A violação do processo legislativo determinado pela Constituição Federal e Regimento do Congresso, com o ocultamento das emendas de mérito pelo Senado, assumem, para a oposição, outros agravantes. 

A avaliação de um conjunto de sujeitos, que incluem órgãos de governo, parlamentares e movimentos sociais, é a de que as ações contidas na MP devem aprofundar uma política agrária e urbana antipopular, consolidando um cenário de injustiça social no campo e na cidade. A análise se sustenta no fato, por exemplo, de que a nova norma possibilita a criação de grandes latifúndios, com extensão de 2,5 mil hectares, e descompromete o Estado a compatibilizar o desenvolvimento de políticas agrícolas, como crédito rural, com a reforma agrária, como preconiza a Constituição. “Ela [a MP 759], na verdade, quer ser mais uma vez um instrumento de especulação dos grandes proprietários de terra, latifundiários e representados inclusive nesta comissão, querendo garantir que eles tenham uma maior capacidade ainda de fazer a compra de terras de pequenos produtores rurais, de pequenos agricultores, de camponeses”, denuncia a nota técnica da Procuradoria Federal dos Direitos do Cidadão (PFDC) do Ministério Público Federal em abril.

Desta forma, a violação do processo legislativo não se encerra na impossibilidade de debate e conhecimento pelos parlamentares sobre a matérias em votação. “Esta ação pelo Senado reforça um aspecto grave da atuação do governo que é usar de todos os instrumentos ilegais, antirregimentais e inconstitucionais para visibilizar uma agenda regressiva para a população trabalhadora.
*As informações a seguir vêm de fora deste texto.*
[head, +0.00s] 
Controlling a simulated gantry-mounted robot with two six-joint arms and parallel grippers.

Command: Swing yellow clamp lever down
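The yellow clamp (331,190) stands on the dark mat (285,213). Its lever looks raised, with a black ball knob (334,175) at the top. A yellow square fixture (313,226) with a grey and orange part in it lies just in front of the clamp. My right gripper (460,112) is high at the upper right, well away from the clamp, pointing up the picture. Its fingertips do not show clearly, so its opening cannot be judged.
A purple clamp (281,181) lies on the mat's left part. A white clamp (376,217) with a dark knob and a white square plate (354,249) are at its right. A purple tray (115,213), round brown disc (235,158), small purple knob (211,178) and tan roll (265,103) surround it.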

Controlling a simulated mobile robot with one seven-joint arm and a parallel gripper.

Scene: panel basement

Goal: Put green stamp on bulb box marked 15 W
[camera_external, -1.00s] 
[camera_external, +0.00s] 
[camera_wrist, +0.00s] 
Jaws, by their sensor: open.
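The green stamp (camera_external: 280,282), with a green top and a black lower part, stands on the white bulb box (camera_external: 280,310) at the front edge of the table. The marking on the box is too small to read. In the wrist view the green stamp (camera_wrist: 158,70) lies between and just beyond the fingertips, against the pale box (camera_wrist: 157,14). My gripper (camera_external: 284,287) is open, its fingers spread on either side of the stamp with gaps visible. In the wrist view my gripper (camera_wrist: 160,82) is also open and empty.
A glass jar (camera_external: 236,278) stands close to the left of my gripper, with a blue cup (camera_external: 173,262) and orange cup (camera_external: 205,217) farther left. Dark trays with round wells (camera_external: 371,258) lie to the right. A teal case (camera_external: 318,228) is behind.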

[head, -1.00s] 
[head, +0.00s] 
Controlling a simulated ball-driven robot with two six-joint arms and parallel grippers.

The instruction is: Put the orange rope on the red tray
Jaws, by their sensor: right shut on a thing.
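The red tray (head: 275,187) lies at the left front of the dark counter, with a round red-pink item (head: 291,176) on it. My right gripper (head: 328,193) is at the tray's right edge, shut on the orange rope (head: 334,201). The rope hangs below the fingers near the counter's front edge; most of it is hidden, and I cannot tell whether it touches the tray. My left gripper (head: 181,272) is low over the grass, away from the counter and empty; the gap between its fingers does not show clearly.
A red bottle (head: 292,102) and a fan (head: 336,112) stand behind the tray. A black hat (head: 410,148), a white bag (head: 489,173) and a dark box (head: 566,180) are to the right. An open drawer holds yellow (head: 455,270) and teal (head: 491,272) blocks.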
Todos os movimentos sociais do campo e cidade tiveram uma posição absolutamente crítica à esta Medida. Apelos não foram atendidos, pelo contrário, se estenderam uma serie de abusos cometidos”, comenta Gabriel.

Votação pela Câmara

Em consulta pela Página do MST, a assessoria da Presidência da Câmara informou que a Casa ainda não foi notificada da decisão do STF e não teve acesso ao conteúdo integral do parecer do ministro. 

A decisão de Barroso, alinhado à Resolução do Congresso Nacional 1/2000, determina que o plenário delibere sobre as oito emendas no prazo de três dias, com possibilidade de dilatação de prazo para dez dias, no máximo. O prazo passa a contar a partir do recebimento da notificação pela Câmara. Desta forma, a previsão é a de que o plenário da Câmara aprecie  e vote as oito emendas no início de julho.

A decisão do ministro também inclui que o presidente do Senado, Eunício Oliveira (PMDB-CE), na condição de responsável maior pela Casa revisora e já notificado do parecer, preste informações no prazo de dez dias. “É fundamental que a sociedade tome conhecimento deste modo de operar deste grupo que lidera este governo golpista. Nós estamos atentos para fazer o possível para que este governo não avance para demonstrar toda política pública para o trabalhador”, afirma João Daniel. Ele relata que as bancadas de oposição ao governo, compostas pelas legendas do PT, PSOL, Rede e PCdoB, entre outros, devem se reunir no início da próxima semana para definir estratégias de obstrução da pauta na Câmara.